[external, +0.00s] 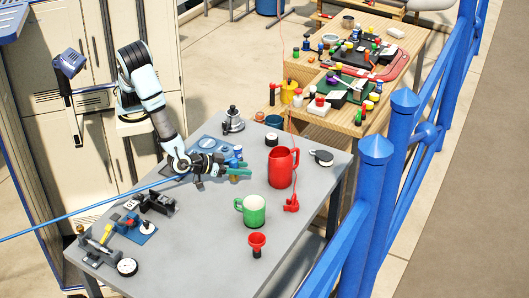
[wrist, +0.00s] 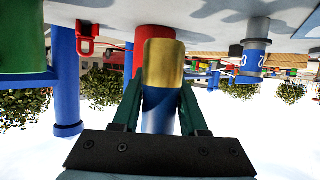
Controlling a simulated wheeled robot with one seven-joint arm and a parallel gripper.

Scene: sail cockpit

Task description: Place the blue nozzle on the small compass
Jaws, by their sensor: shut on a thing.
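My gripper (external: 238,172) is over the middle of the grey table, its green fingers pointing right. In the wrist view its fingers (wrist: 160,112) are shut on the blue nozzle (wrist: 158,105), which has a blue body and a brass-coloured end. In the external view I cannot clearly make out the nozzle between the fingers. I cannot tell surely which thing is the small compass: a small round black piece with a pale top (external: 272,139) lies behind the red pitcher, a black-and-white round piece (external: 321,157) lies to its right, and a white-faced dial (external: 127,266) lies at the front left.
The red pitcher (external: 283,167) stands just right of my gripper. A green mug (external: 251,210), a red funnel (external: 257,245) and a red shackle-like piece (external: 291,203) are nearby. A metal fitting (external: 232,121) stands behind. The table's front middle is clear.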

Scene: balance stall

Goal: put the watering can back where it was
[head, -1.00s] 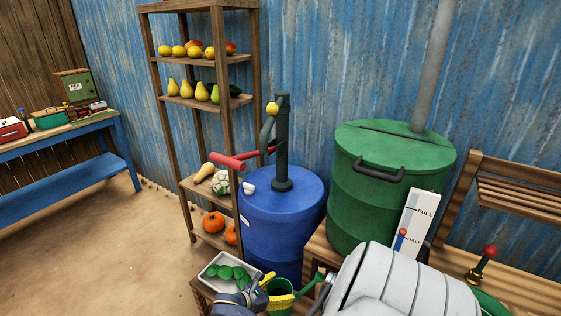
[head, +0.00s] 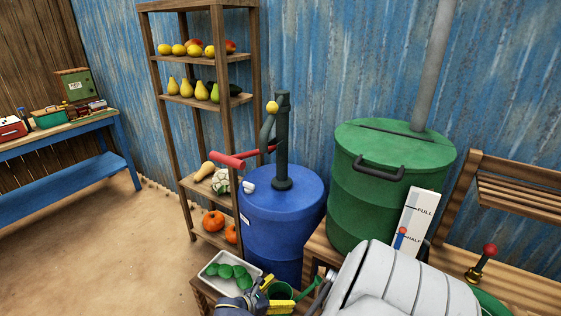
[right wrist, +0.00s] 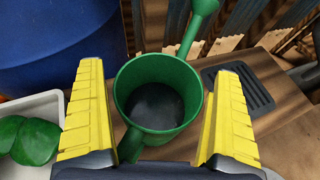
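The green watering can (head: 282,291) stands upright on the low wooden stand, with its spout to the right in the head view. In the right wrist view the can (right wrist: 158,125) shows from above, its dark inside empty-looking and its spout toward the top. My right gripper (head: 272,294) has its yellow fingers on either side of the can. In the right wrist view narrow gaps show between the can and both fingers, so it looks open around the can. My left gripper is not in view.
A white tray (right wrist: 48,108) of green pieces lies left of the can. A dark slotted grate (right wrist: 245,91) is to its right. The blue barrel (head: 272,232) with the hand pump (head: 283,150) stands behind, and the green drum (head: 385,190) is to the right.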

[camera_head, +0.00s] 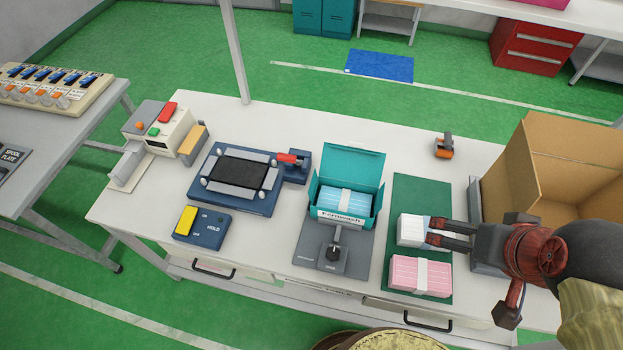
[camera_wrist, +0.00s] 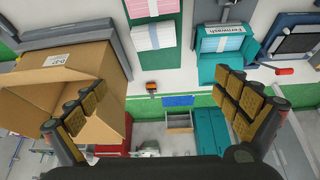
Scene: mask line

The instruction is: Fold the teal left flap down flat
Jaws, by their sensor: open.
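The teal carton (camera_head: 372,208) stands open on the grey stand, with a light-blue bundle inside. Its left flap (camera_head: 314,188) stands upright at the left side, and its large back lid (camera_head: 353,164) is raised. The carton also shows in the wrist view (camera_wrist: 207,72), upside down near the right finger. My gripper (camera_head: 430,231) is open and empty, to the right of the carton. In the head view its fingers overlap the blue-and-white bundle (camera_head: 408,230); the wrist view (camera_wrist: 160,100) shows nothing between the fingers.
A pink bundle (camera_head: 420,275) lies on the green mat (camera_head: 424,188). A cardboard box (camera_head: 570,160) stands at the right. A black-topped blue fixture (camera_head: 236,198) and a HOLD switch box (camera_head: 202,228) are left of the carton. A small orange-black item (camera_head: 444,146) sits at the back.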

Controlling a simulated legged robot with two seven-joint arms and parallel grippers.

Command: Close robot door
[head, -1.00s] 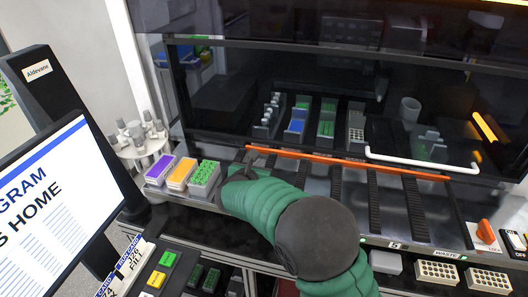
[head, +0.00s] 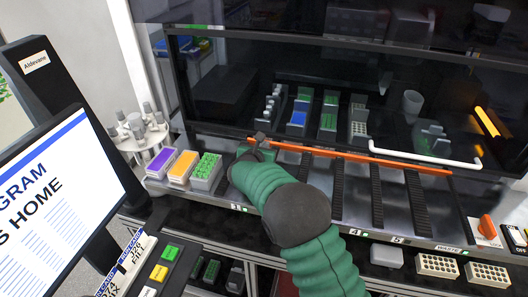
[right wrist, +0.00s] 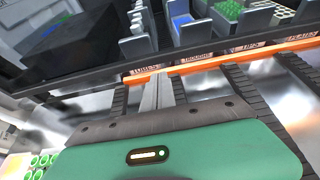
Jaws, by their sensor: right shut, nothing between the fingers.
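The robot door is a large dark glass panel (head: 250,88) on the front of the machine. An orange strip (head: 400,164) runs along its lower edge, and a white bar handle (head: 425,157) is on its right part. Racks show through the glass and a deck with dark rails lies below the strip. My right gripper (head: 263,136) is shut and empty at the strip's left end. In the right wrist view its closed fingers (right wrist: 157,92) point at the orange strip (right wrist: 205,63); I cannot tell whether they touch it. My left gripper is not in view.
Purple, orange and green tube racks (head: 206,166) stand just left of my right gripper. A white tube carousel (head: 140,128) and a monitor (head: 60,190) are further left. White racks (head: 437,264) are at the lower right. An orange knob (head: 487,226) is at the right.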

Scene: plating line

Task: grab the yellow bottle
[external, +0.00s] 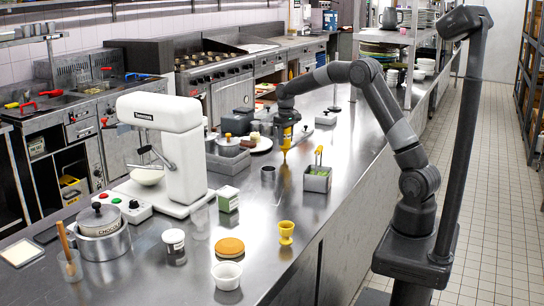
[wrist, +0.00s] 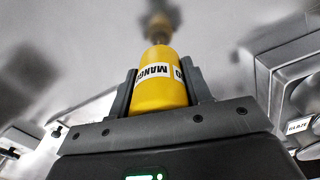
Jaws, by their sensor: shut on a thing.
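The yellow bottle (wrist: 162,88) with a white label reading "MANG" is between the two fingers of my gripper (wrist: 160,85) in the wrist view. The fingers are shut on its sides. In the external view my gripper (external: 287,122) points down over the steel counter (external: 240,200), and the yellow bottle (external: 287,138) hangs under it. Its lower end narrows to a tip. The tip looks a little above the counter or close to it; I cannot tell which.
A plate with food (external: 262,145) lies to the left. A white mixer (external: 170,150), a pot (external: 102,235) and a yellow egg cup (external: 286,232) stand nearer the camera.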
• • • • • • •
▸ **What you have to do**:
Without the pictures, write out the lines from the beginning of the entries through the line with "Task description: Place".

▸ **Problem solution**:
[external, +0.00s] 
[wrist, +0.00s] 
Controlling a simulated wheeled robot with one seven-joint arm and a parallel gripper.

Scene: sail cockpit

Task description: Place the blue nozzle on the small compass

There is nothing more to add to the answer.